Why have we been talking in this country about the deregulation of electricity the commodity? It is because regulation has failed.  This is not just an academic exercise.  People believe that the prices and cost of power should be lower than under the regulatory regime.  Where, in fact, has the push for deregulation been greatest? It has been in California and New York and New England — the highest price power areas in the country.  And why have those prices been so high? Because of failed regulatory efforts in the past.

Electricity supply and demand must be in balance at every given instance and this needs to be managed by a centralized dispatch system that signals which units are going to run to meet supply and provide stability to the system.  Clearly there is some regulatory role.  Right now, the regulators have failed to perform that role properly in the West, and the rules in some regions are more stable than in others, which is one reason why the new supply under development varies in different parts of the country.  The price signals must be capable of providing for excess supplier reserve margins at all times.

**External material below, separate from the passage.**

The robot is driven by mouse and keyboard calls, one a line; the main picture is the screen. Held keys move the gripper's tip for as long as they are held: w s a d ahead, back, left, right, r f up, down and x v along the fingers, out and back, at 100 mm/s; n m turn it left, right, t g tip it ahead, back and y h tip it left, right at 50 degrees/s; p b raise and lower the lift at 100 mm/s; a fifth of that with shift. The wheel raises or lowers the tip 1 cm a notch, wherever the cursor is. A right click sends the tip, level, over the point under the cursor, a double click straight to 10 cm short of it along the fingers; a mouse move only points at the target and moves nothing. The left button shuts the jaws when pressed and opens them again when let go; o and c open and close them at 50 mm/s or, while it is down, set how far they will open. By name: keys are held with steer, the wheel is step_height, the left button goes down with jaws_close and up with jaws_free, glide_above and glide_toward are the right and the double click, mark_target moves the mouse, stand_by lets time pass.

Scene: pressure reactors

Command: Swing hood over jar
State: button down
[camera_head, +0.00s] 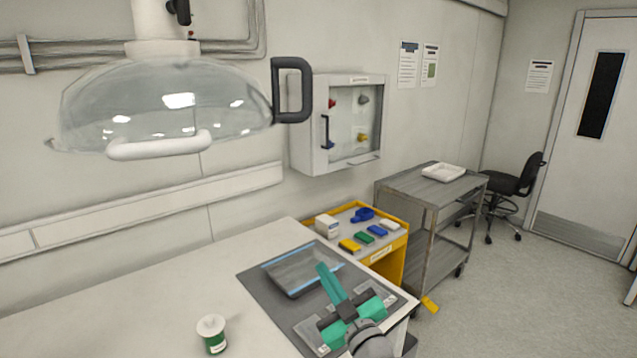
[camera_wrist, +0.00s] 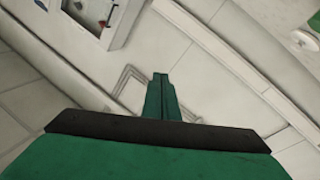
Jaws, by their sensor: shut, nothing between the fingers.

Right now, the way to regulate supply without direct capacity payments is to turn off the lights.  Essentially, the retail market operates on inaccurate price signals.  In order to have true deregulation, you must have consumers understand what they are paying for — what the price of their commodity is — to allow behavior to adjust on the demand side as well as over time on the supply side.

The transition process has failed in California, but is being successfully undertaken in New England and New York where various types of transition arrangements have brought forth a flood of new investment that every economist in the industry is predicting will lead soon to an overbuild situation.  Competition is what is going to provide the best value and the best pricing for consumers over the long term.